One of the bright women in Mr. Harry Bishop's employ is Miss Grace Wishaar, whose picture we publish on this page. Miss Wishaar is interesting from many points, but she is distinctively interesting from the fact that she is the only woman scenic artist.

She began her work at the Herald Square Theatre, New York. That is, she was grudgingly allowed to make a trial there, after showing a persistence that no amount of rebuff could discourage. It was not long, however, until she won the respect of the men with whom she worked, for she never took advantage of her womanhood to shirk any part of her duty. Indeed, these men soon learned to refer to her finer, womanly understanding in the preparation of home scenes, and her settings for the various Bishop productions are particularly remarked for their dainty finish in their decorations of such scenes.

By the spring of 1914, she was exhibiting her portraiture work at the Spring Salon des Beaux Arts in Paris: this also seems to be the year that marked her departure from the United States. Examples of her miniature work are found here (exhibited in 1910 and 1914, respectively): Giralamo Savonarola and Countess Walewska

She later married Archibald C. Freeman in Ceylon, a dual British-American citizen (he committed suicide in Bandarawella in the March 1931), and she retained the British citizenship obtain through him to the end of her life.
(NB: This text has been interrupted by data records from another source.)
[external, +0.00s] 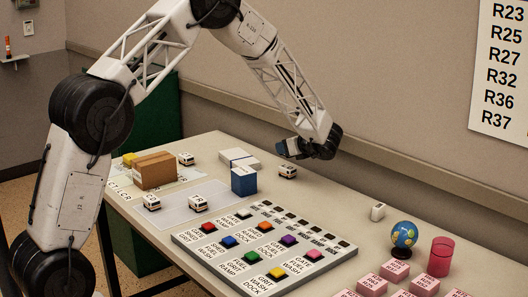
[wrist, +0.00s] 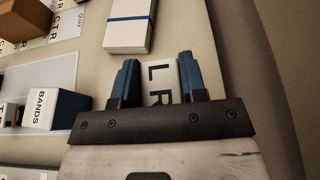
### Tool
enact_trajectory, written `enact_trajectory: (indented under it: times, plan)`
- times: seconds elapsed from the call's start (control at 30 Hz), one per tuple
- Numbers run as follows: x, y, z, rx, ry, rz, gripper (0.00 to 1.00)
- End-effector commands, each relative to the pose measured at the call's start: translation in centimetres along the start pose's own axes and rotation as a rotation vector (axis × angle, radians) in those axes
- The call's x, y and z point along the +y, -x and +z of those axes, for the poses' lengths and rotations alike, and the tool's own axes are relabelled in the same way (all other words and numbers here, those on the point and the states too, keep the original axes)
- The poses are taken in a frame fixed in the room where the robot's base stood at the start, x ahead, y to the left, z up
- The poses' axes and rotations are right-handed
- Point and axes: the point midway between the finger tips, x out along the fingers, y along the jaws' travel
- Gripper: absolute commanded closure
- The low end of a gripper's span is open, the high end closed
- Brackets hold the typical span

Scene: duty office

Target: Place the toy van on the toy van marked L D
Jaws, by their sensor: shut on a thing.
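My gripper (wrist: 160,72) is shut on a white toy van (wrist: 158,78), whose roof reads L R in the wrist view. In the external view my gripper (external: 288,150) is near the back edge of the table, and a toy van (external: 288,172) shows just below its fingers. Other toy vans stand to the left: one at the back (external: 186,158) by the brown box, one at the front left (external: 151,202) and one on the grey mat (external: 196,202). Their roof letters are too small to read, so I cannot tell which is marked L D.
A blue BANDS box (external: 243,181) and a white stack (external: 239,158) stand left of my gripper. A brown box (external: 154,170) is farther left. A button panel (external: 262,245) fills the table's middle front. A globe (external: 404,236), red cup (external: 441,254) and pink blocks are right.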

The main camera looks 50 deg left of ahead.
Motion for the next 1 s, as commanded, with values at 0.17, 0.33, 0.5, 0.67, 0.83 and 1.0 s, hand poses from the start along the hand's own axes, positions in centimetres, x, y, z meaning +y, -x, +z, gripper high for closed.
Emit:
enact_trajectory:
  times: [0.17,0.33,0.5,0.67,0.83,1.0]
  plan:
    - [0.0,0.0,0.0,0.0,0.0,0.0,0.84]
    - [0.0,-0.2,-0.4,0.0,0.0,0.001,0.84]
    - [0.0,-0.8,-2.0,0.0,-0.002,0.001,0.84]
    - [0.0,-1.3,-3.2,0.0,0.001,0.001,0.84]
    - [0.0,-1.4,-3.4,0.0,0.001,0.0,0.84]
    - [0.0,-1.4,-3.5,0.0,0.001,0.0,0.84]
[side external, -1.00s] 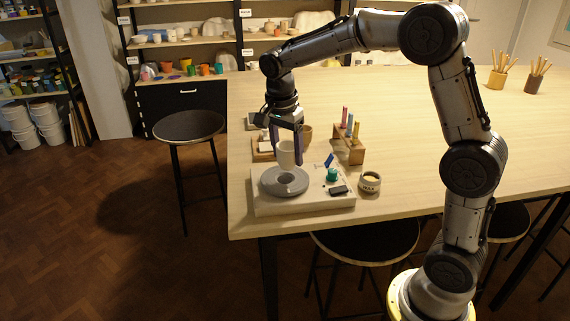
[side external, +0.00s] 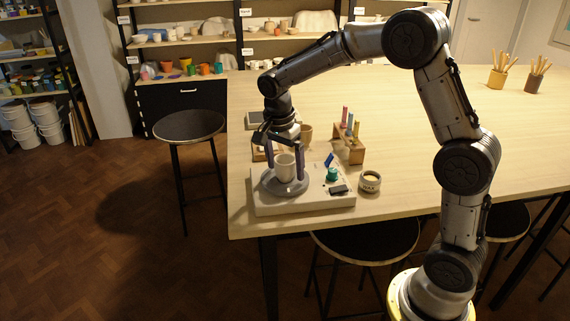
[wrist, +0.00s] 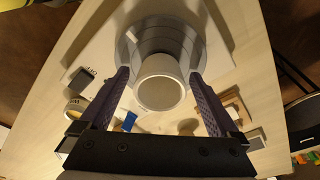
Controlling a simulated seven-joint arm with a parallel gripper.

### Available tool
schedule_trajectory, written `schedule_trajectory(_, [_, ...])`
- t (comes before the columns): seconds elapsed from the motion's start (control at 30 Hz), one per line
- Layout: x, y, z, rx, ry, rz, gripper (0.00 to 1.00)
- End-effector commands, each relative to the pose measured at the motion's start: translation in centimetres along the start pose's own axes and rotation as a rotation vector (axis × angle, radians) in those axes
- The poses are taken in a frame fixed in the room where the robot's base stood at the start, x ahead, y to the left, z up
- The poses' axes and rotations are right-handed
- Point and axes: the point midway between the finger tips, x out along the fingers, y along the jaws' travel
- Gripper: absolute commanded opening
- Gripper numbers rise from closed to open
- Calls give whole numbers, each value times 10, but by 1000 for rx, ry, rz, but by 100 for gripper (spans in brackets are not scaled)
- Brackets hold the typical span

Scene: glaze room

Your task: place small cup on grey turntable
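The small cup (side external: 285,169) is off-white and stands upright on the grey turntable (side external: 270,184), near its middle as far as I can tell. In the wrist view the cup (wrist: 160,90) shows its open mouth, with the ringed turntable (wrist: 158,36) beyond it. My gripper (side external: 284,173) points down over the turntable with one finger on each side of the cup. In the wrist view my gripper (wrist: 160,76) shows a gap between each finger and the cup wall, so it is open around the cup. The cup's underside is hidden.
The turntable sits on a pale base (side external: 308,204) near the table corner. A teal knob (side external: 333,175), a black block (side external: 339,189) and a small bowl (side external: 370,181) are to the right. A wooden rack (side external: 349,152) with coloured sticks and a brown cup (side external: 306,133) stand behind.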

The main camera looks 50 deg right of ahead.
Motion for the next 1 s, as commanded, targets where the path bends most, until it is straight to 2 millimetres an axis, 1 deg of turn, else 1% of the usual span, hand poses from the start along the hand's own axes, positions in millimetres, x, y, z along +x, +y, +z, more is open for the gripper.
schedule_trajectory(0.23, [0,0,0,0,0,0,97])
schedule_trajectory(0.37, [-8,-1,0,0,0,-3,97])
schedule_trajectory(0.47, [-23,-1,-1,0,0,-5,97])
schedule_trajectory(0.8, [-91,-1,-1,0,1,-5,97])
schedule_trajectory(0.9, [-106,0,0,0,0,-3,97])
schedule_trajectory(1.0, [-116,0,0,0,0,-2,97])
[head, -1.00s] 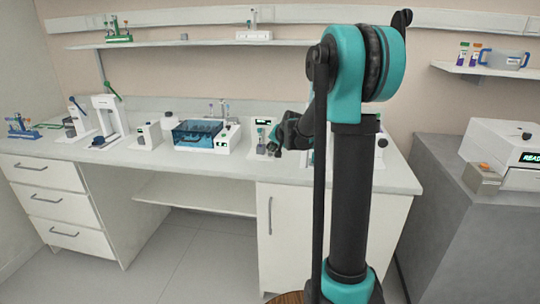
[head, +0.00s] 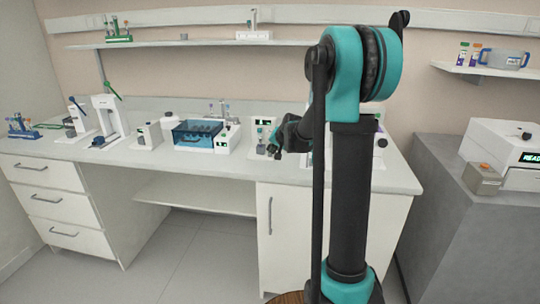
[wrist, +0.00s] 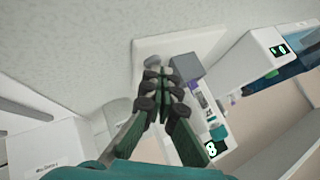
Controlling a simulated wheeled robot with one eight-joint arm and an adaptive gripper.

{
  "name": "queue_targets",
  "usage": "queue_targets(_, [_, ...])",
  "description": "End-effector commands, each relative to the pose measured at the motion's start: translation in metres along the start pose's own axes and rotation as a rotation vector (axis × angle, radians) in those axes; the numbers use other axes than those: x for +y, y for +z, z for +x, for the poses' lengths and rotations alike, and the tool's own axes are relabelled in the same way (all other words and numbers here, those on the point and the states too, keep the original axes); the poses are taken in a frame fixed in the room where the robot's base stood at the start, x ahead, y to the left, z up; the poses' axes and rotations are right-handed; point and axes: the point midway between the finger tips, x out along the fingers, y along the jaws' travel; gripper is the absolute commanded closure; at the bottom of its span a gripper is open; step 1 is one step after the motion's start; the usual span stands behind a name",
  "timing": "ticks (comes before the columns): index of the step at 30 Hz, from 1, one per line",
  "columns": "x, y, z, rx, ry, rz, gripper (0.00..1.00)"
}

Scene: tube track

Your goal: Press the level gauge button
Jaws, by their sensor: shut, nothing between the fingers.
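A small station on the bench, which I take for the level gauge (head: 262,138), has a white base, an upright part and a small lit display. In the wrist view its white base plate (wrist: 205,42) carries a grey block (wrist: 187,68) and an upright with a display (wrist: 213,149) that seems to read 8. A grey rounded knob (wrist: 152,60), perhaps the button, shows just beyond my fingertips. My gripper (wrist: 162,77) is shut and empty, with its tips over the base plate beside the grey block. I cannot tell whether the tips touch the knob. The fingers partly hide the plate.
A blue-lidded box device (head: 197,133) stands left of the station, with a small white box (head: 148,135) further left. White presses (head: 106,118) and a tube rack (head: 20,128) fill the bench's left end. A shelf (head: 190,42) runs above.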

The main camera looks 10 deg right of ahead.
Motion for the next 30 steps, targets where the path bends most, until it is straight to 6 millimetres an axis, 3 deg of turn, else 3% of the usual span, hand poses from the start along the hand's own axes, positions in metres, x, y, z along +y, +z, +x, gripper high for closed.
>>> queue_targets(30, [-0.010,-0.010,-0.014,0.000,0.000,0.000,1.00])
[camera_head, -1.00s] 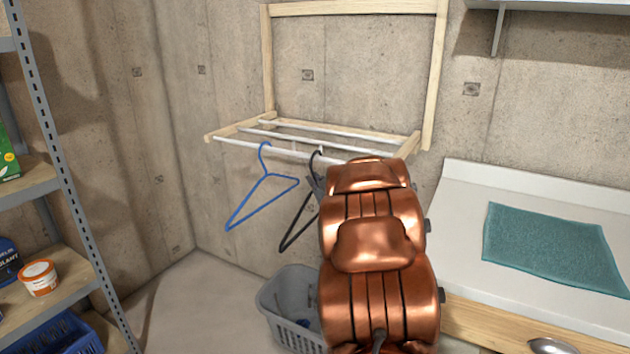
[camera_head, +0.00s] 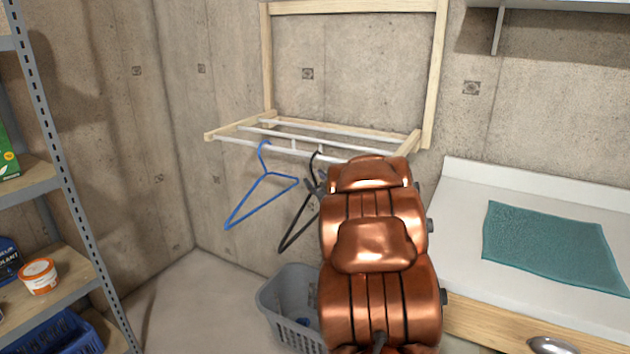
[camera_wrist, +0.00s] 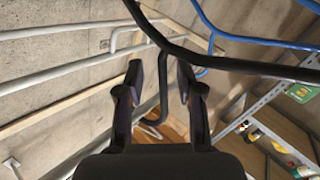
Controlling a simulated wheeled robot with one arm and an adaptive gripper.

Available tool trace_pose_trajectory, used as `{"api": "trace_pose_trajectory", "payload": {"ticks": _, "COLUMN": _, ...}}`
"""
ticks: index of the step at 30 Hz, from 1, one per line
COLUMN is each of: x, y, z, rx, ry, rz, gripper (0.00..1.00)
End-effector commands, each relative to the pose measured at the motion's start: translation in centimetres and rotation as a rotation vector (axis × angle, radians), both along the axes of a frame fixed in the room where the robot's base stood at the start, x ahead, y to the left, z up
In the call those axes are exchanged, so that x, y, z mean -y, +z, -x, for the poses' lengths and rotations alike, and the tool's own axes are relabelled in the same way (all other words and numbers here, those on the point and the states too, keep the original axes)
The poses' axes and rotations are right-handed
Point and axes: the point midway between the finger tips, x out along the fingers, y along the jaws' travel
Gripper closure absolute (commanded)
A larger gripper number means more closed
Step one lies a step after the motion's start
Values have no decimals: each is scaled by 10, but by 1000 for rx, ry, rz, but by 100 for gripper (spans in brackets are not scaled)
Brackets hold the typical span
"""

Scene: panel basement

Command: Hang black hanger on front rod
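The black hanger (camera_head: 297,229) is at the front rod (camera_head: 235,142) of the rack, right of the blue hanger (camera_head: 262,190). In the head view its hook top is level with the rod; whether it rests on it I cannot tell. My gripper (camera_wrist: 160,75) is mostly hidden behind my arm in the head view. In the wrist view its two fingers stand apart, with the black hanger's neck (camera_wrist: 163,88) between them and gaps showing on both sides. The curled hook end shows below the neck.
The blue hanger hangs close on the left of the black one. A grey basket (camera_head: 285,305) stands on the floor below. A white counter (camera_head: 462,215) with a teal cloth (camera_head: 550,245) is at right. Metal shelving (camera_head: 62,170) is at left.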

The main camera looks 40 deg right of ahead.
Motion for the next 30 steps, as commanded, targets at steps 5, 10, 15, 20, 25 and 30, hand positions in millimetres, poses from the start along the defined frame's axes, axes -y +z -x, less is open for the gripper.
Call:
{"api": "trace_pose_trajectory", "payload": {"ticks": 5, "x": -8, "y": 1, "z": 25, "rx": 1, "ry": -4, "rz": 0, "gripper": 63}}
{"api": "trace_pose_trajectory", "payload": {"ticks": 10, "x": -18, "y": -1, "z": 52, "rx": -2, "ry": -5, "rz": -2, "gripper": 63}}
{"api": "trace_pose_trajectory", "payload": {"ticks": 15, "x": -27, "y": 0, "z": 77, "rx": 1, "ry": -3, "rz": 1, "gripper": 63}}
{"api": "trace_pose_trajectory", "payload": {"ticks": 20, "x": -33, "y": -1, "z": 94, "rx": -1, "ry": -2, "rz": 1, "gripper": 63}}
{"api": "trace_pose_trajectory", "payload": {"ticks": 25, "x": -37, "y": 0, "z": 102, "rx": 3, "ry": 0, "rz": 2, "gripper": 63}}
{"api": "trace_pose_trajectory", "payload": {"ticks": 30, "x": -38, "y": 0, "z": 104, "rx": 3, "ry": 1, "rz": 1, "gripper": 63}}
She also married and divorced Henry James Bromley, according to her French marriage certificate to Alexandre Alekhine.

Life with Alekhine

Grave of Grace Alekhine and her husband Alexander Alekhine at Montparnasse Cemetery in Paris, France

Grace, the widow of Freeman, had won a minor chess tournament in Tokyo, and played Alexander Alekhine in a simultaneous exhibition at Tokyo 1933. Her prize was one of Alekhine's books. She asked him to sign the book and their relationship developed from that moment. They were married on 26 March 1934 at Villefranche-sur-Mer, near Nice, France. She was 16 years older than her husband and wealthy, with a magnificent chateau called La Chatellenie Saint-Aubin-le-Cauf, a few miles southwest of Dieppe in Normandy, and an art studio in Paris. In 1935, she finished outside the top four in the French Championship (Paulette Schwartzmann won) in Paris. In April 1936, she with her husband came to Sofia (Alekhine’s Simultaneous Exhibition). Both competed at Hastings in 1936/7 when he won the Premier and she won 3rd prize in the 3rd Class Morning A. They both came to Plymouth in 1938 for the Golden Jubilee Congress, where they attended a civic reception in their honour. During World War II, the Nazis took over their chateau and looted it. She moved to Paris. Alekhine was free to travel, but no exit visa was given to Grace. He was effectively exiled to Portugal while Grace elected to remain in France to monitor the welfare of her various properties at the mercy of the invaders. She even found time to compete in the Paris Championship of 1944 when she became the Ladies Champion. After World War II, she sold her chateau under American Embassy protection. She spent her final years in her studio in Paris, but visited St. Ives, Cornwall, where she was a member of the local chess club. In the early 1950s, she was visited in Paris by her granddaughter Roberta Peeke: the young woman was invited to address her as "Lady Grace." She died in Paris, 1956 and was buried next to Alexander in the Cimetière du Montparnasse, Paris, to where Alekhine's body had been transferred from Portugal after a long campaign she had led. Her grave misspells her maiden name as Wishar.

After she died on 21 February 1956, the notes in Alekhine's handwriting were allegedly found in 1956 in her effects to prove he wrote the six-part Pariser Zeitung article, entitled Aryan and Jewish Chess, published in March 1941 (an antisemitic slander of Jewish chess strategies). Although Grace was raised in a Protestant family and her mother, Marie Ida (née Smith) Wishaar, was an Episcopalian from New York, some writers have asserted that she had Jewish ancestry (surviving the Nazi occupation of France by residing with her husband in Rio de Janeiro, Brazil). Her son was raised an Episcopalian, and it is unlikely she practiced Judaism.

She was buried at Cimetière du Montparnasse, Paris, with her last husband.